Collect from the data below each line with "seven".

TASK MATERIAL —

● ● ● ● ●

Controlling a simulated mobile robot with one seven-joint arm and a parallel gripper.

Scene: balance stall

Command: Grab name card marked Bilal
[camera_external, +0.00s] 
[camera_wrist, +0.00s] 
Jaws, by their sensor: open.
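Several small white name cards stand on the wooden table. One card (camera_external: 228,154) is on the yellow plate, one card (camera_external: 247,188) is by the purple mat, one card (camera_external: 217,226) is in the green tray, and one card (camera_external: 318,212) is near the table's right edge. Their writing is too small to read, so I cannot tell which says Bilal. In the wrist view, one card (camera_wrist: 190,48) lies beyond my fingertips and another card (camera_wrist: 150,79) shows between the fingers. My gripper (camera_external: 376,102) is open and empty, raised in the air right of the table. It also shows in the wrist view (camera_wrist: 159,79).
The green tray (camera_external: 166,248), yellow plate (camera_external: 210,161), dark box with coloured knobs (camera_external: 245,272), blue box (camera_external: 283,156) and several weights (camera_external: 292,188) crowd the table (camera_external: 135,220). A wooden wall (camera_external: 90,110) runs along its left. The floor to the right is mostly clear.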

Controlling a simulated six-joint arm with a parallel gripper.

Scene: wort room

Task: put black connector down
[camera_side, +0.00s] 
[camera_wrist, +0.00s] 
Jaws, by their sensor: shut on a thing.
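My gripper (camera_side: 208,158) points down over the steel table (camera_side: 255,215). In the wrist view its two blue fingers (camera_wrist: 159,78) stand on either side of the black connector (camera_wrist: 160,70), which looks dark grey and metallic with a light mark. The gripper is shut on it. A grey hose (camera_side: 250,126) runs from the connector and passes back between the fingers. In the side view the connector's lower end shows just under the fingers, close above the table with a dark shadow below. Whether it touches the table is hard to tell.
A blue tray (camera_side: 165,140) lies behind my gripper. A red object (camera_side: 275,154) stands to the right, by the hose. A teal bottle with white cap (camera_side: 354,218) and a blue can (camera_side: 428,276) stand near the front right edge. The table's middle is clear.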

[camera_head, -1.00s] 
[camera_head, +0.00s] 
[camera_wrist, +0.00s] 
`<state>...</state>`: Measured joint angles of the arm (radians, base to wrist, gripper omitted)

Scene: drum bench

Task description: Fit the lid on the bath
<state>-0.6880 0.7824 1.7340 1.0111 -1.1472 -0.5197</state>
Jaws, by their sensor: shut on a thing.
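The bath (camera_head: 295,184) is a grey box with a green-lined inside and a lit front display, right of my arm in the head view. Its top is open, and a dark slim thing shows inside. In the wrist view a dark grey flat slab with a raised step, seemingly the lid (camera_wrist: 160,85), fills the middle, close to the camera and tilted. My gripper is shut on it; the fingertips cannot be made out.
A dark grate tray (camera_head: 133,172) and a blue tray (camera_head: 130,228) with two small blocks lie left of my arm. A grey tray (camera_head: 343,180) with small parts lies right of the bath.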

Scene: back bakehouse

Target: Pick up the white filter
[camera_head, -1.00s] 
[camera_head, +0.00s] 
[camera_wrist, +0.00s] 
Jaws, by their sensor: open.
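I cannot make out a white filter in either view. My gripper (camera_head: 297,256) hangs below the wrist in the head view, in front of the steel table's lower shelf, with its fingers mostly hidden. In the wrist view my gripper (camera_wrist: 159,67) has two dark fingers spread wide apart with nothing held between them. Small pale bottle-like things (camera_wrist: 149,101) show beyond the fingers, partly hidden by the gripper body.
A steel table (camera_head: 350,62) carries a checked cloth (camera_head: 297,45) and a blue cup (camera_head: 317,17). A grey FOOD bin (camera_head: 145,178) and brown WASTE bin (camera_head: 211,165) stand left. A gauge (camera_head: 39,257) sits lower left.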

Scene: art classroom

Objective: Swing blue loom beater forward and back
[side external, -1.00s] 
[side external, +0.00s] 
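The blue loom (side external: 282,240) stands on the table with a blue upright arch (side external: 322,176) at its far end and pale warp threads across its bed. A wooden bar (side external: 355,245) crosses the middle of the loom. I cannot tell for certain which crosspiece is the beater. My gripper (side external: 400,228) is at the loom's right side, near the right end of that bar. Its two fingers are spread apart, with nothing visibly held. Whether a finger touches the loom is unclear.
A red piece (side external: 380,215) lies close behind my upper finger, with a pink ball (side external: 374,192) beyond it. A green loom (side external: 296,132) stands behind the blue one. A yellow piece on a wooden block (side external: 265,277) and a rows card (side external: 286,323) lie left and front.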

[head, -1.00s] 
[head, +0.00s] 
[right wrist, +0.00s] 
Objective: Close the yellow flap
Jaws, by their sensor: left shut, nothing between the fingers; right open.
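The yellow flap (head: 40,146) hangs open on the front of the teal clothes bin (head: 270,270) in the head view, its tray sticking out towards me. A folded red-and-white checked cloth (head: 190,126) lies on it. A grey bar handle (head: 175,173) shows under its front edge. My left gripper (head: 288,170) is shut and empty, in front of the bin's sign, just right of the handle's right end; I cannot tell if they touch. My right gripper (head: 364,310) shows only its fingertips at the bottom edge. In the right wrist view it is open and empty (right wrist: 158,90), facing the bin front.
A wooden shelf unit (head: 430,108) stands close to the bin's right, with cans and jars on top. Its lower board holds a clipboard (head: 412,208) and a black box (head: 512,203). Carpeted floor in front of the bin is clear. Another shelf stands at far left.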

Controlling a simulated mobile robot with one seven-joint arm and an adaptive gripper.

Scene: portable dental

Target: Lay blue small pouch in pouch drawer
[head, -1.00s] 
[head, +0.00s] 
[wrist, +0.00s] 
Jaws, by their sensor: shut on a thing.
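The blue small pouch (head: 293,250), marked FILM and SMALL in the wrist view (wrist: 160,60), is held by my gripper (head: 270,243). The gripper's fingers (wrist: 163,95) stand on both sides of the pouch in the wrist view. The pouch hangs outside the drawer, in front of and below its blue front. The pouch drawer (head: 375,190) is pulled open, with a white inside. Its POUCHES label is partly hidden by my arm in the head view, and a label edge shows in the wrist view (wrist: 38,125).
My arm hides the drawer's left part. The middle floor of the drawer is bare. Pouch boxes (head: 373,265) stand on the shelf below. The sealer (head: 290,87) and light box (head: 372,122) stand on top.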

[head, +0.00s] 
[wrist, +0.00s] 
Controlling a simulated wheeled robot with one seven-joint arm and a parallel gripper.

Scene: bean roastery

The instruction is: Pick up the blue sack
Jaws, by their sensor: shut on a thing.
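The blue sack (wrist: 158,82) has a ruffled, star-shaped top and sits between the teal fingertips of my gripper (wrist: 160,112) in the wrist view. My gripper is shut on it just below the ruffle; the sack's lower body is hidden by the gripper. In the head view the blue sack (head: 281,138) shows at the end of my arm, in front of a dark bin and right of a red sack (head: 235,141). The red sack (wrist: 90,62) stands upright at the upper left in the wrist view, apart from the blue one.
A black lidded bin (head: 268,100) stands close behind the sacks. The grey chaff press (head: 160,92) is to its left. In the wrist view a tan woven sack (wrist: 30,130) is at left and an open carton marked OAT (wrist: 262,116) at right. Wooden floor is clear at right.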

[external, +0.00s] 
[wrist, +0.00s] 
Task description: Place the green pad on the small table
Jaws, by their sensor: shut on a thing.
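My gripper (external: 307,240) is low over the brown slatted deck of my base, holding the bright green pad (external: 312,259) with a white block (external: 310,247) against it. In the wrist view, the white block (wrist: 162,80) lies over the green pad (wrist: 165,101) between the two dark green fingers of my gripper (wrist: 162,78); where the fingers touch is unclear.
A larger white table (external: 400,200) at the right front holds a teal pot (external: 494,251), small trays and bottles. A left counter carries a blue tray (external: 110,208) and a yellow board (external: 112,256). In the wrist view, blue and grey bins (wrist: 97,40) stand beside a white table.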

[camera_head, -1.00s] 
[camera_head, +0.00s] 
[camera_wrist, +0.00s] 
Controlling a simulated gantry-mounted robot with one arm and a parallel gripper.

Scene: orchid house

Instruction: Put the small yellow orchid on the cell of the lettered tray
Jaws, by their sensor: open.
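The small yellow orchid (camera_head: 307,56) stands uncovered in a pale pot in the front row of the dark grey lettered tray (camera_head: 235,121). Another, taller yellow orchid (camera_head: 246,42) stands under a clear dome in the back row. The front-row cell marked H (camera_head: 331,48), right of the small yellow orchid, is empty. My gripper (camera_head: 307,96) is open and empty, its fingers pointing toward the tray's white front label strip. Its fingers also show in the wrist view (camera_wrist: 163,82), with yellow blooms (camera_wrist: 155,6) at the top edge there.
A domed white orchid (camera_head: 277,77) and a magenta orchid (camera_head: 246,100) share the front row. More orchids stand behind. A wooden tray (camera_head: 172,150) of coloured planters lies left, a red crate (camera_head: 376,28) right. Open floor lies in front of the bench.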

● ● ● ● ●

SOLUTION TO THE EXERCISE —
Controlling a simulated mobile robot with one seven-joint arm and a parallel gripper.
Controlling a simulated mobile robot with one seven-joint arm and an adaptive gripper.
Controlling a simulated wheeled robot with one seven-joint arm and a parallel gripper.

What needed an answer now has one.